Soft-Ground
Etching
Although
the earliest soft-ground etching was made
in the 1640’s by Benedetto Castiglione,
it was an isolated example and is known
only in an unique impression. The process
was re-invented in the middle of the 18th
century in France, probably by J C François
while he was developing crayon engraving
(see here).
The
admixture of tallow to the usual etching
ground renders it soft and waxy and prevents
it from setting hard when it is applied
in a thin layer to the copper plate. The
artist draws in pencil or crayon onto paper
laid over the soft ground (see right,
for a remarkable survival of such a drawing,
by the student Robert Austin). The pressure
lifts the ground and leaves the copper
partially exposed for biting in a bath
of acid in the usual manner (i.e. as in
hard-ground etching).
The
resulting printed line has an appearance
very similar in character and grainy texture
to a pencil or crayon drawing on paper.

William
Frederick Wells (1762–1836): "View
on Windermere (“Winandermere”)"
Soft-ground etching, 1810, after the drawing
by Revd Jos Wilkinson.
(297 x 401 mm)
Soft-ground
etching was invented as part of the crayon
engraving process as a means of making
facimiles of drawings. In 18th century
France it remained an adjunct of crayon
engraving but in England, which had no
tradition in crayon engraving, artists
saw the advantages of its immediacy to
make original ‘multiple drawings’ by
its means. Gainsborough was an early exponent.
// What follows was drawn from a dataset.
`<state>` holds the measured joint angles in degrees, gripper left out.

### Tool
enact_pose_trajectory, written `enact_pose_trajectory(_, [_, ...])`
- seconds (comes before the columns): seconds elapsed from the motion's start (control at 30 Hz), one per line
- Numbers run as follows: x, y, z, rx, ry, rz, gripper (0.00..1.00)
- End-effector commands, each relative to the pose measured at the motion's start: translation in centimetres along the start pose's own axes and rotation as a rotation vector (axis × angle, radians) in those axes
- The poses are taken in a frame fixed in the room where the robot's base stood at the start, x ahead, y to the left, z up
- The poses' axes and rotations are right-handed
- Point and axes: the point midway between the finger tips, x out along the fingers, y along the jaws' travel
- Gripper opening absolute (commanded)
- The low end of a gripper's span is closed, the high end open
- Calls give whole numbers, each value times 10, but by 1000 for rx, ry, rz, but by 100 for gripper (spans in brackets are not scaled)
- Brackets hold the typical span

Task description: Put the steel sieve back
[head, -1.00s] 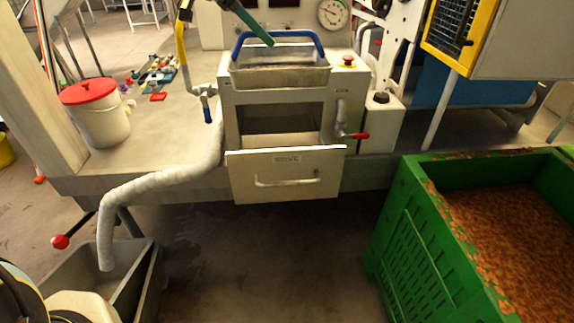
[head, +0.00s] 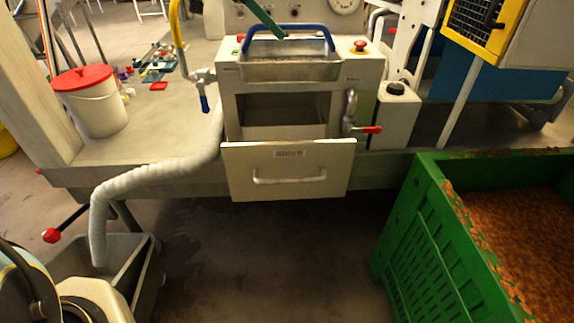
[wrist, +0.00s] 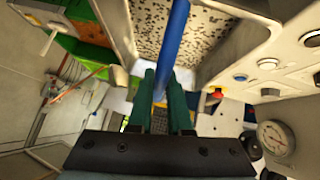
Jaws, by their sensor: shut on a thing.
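The steel sieve (head: 290,68) is a shallow metal pan with a blue arched handle (head: 290,28). In the head view it sits level at the top of the pale machine (head: 360,70). My gripper's green fingers (wrist: 162,90) are shut on the blue handle in the wrist view. Only a green finger (head: 264,18) shows in the head view, at the top edge. The wrist view also shows the sieve's speckled inside (wrist: 215,35). Below the sieve, the machine has an open bay (head: 285,112) with a labelled front panel (head: 288,180) standing below its opening.
A red-handled valve (head: 366,129) is right of the bay. A grey hose (head: 150,178) runs left to a trough (head: 120,262). A white bucket with red lid (head: 90,105) stands on the deck. A green crate (head: 415,230) fills the lower right. Floor before the panel is clear.

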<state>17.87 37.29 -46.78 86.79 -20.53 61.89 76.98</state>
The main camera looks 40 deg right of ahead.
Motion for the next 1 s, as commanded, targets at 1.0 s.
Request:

In the 19th century the Norwich School
artists, Crome and Cotman, and the watercolourists
David Cox and Sam Prout took it up, and
for the first couple of decades it became
a popular medium. It was largely superseded
by lithography by 1830.

Ferdinand
Schmutzer (1870–1928): "The Kiss".
Soft- and hard-ground etching, 1904. (147
x 90 mm)
At
the end of the 19th century Frank Short
revived an interest in soft-ground etching,
though it did not attract many artists.
A similar revival of interest on mainland
Europe had a more wide-spread impact.